* BEGIN Given data *

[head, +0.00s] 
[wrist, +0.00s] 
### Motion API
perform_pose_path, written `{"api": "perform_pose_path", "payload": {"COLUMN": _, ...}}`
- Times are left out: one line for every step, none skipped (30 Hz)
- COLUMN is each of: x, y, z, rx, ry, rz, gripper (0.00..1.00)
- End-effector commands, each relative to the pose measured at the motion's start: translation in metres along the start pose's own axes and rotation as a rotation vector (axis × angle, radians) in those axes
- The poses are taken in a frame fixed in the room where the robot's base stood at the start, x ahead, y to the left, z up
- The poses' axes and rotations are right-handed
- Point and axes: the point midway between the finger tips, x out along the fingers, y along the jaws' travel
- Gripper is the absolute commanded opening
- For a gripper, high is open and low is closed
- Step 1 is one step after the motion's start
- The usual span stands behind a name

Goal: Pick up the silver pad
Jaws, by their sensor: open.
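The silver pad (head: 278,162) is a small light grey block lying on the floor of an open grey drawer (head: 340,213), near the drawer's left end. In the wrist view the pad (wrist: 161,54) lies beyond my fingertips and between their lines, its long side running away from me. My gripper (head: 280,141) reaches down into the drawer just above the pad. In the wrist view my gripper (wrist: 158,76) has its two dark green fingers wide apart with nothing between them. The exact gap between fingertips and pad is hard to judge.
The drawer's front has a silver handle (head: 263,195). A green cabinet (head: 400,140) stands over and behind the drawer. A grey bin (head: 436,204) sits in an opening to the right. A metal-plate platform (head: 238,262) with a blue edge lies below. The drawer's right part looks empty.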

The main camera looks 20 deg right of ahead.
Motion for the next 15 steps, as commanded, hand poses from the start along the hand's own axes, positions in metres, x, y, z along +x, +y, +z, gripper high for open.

* END Given data *
* BEGIN Given data *

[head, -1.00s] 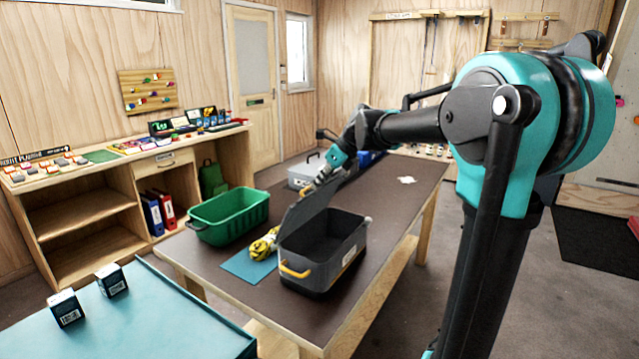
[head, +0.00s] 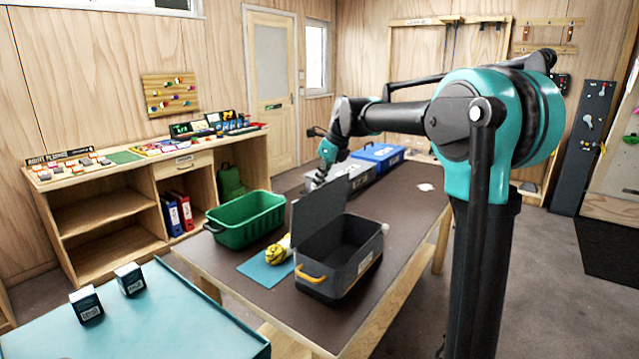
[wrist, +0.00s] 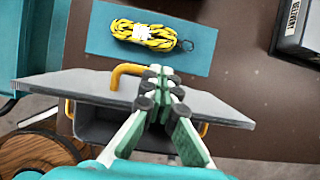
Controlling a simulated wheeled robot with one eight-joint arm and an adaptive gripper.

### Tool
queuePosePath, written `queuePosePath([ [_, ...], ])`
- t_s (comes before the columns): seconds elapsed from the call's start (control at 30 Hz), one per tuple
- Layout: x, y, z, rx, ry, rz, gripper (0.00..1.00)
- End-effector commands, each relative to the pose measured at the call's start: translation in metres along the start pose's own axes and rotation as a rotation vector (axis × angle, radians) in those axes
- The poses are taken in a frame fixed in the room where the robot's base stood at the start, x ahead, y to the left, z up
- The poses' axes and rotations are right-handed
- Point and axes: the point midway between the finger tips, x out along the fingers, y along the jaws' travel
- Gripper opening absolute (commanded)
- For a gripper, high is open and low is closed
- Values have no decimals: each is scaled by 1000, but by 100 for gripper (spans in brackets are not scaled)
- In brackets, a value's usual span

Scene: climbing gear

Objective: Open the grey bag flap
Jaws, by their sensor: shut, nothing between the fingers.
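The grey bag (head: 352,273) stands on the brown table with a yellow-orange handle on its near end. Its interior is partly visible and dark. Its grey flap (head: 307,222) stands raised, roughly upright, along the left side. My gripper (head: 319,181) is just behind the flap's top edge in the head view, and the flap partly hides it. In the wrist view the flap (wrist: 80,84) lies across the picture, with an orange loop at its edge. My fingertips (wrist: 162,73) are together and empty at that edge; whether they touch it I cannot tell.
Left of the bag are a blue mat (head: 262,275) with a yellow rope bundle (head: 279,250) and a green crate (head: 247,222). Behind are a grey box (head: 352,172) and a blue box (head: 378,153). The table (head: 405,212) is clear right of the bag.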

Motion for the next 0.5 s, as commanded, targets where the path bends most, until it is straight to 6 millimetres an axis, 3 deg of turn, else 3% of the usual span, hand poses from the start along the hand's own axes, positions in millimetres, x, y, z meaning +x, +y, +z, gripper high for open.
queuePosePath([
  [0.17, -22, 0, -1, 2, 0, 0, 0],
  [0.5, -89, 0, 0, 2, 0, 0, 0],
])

* END Given data *

▶ _Your objective_:
Sift through the entries and copy every line with "measured".

▶ _Answer to the problem_:
- End-effector commands, each relative to the pose measured at the motion's start: translation in metres along the start pose's own axes and rotation as a rotation vector (axis × angle, radians) in those axes
- End-effector commands, each relative to the pose measured at the call's start: translation in metres along the start pose's own axes and rotation as a rotation vector (axis × angle, radians) in those axes

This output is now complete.